Law of Exponents

[mdavis]

Could someone explain, step by step, how to solve this problem?

(1/16)^-1/4

[dmateer25]

Because it is raised to the -1/4 you need to take the inverse of 1/16.

So it will become 16^1/4

Now from here you take 16 to the power in the numerator.

16^1 = 16

and then because the denominator is 4 you take the 4th root of 16

the 4th root of 16 = 2

[DanaJ]

Let's take everything step by step, then.

You have (1/16) raised to the power -1/4. We should tackle the minus first. That minus over there basically tells us that you should "flip" the fraction, turning 1/16 into 16/1 or 16. This is what a negative power means: just tun it over!
The general rule is that (a/b)^(-n) = (b/a)^n.

Now, let's see what we get: (1/16)^(-1/4) = 16^(1/4). Now, this 1/4 actually stands for the fourth degree root of 16, which will be 2, since 2^4 = 16. Following this rule, we get that sqrt(n) = n^(1/2). It's just another notation for roots.
The general rule over here is: a^(1/n) = the n-th degree root of a.
Let's take some more examples:
81^(1/4) = 3 (the fourth degree root), since 3^4 = 81
8^(1/3) = 2 (the third degree root), since 2^3 =8.
64^(1/6) = 2 (the sixth degree root), since 2^6 = 64.

[vladmire]

Let's take everything step by step, then.

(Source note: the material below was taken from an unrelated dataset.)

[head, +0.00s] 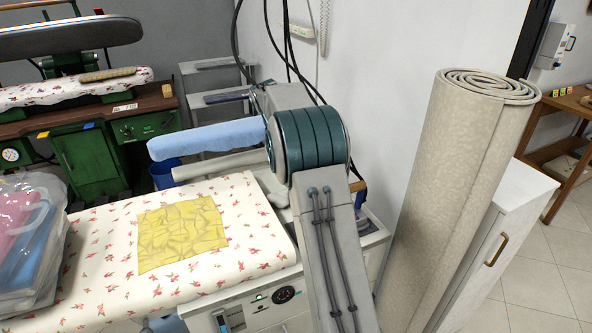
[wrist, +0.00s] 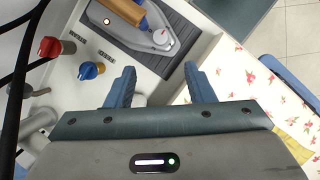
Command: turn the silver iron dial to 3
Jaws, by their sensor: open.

You have (1/16) raised to the power -1/4. We should tackle the minus first. That minus over there basically tells us that you should "flip" the fraction, turning 1/16 into 16/1 or 16. This is what a negative power means: just tun it over!
The general rule is that (a/b)^(-n) = (b/a)^n.

Now, let's see what we get: (1/16)^(-1/4) = 16^(1/4). Now, this 1/4 actually stands for the fourth degree root of 16, which will be 2, since 2^4 = 16. Following this rule, we get that sqrt(n) = n^(1/2). It's just another notation for roots.
The general rule over here is: a^(1/n) = the n-th degree root of a.
Let's take some more examples:
81^(1/4) = 3 (the fourth degree root), since 3^4 = 81
8^(1/3) = 2 (the third degree root), since 2^3 =8.
64^(1/6) = 2 (the sixth degree root), since 2^6 = 64.

What if the problem was (1/16)^-3/4 what would I do with the 3

[dmateer25]

Let's take everything step by step, then.

You have (1/16) raised to the power -1/4. We should tackle the minus first. That minus over there basically tells us that you should "flip" the fraction, turning 1/16 into 16/1 or 16. This is what a negative power means: just tun it over!
The general rule is that (a/b)^(-n) = (b/a)^n.

Now, let's see what we get: (1/16)^(-1/4) = 16^(1/4). Now, this 1/4 actually stands for the fourth degree root of 16, which will be 2, since 2^4 = 16. Following this rule, we get that sqrt(n) = n^(1/2). It's just another notation for roots.
The general rule over here is: a^(1/n) = the n-th degree root of a.
Let's take some more examples:
81^(1/4) = 3 (the fourth degree root), since 3^4 = 81
8^(1/3) = 2 (the third degree root), since 2^3 =8.
64^(1/6) = 2 (the sixth degree root), since 2^6 = 64.

What if the problem was (1/16)^-3/4 what would I do with the 3

(1/16)^-3/4

because the 3 is negative you still take the inverse.

So it would become 16^3/4.

Now what you do is take the base 16 to 3rd power. and then you take the 4th root of this.

So it would be the 4th root of 16^3 which would equal 8.

[chintudave]

(1/16)^-1/4

= 16 ^ 1/4

i.e. 4th root of 16.

As others have said the answer is 4... however if this question shows up in DS... the options are 2, -2, 2i & -2i... so there is no single value to this problem.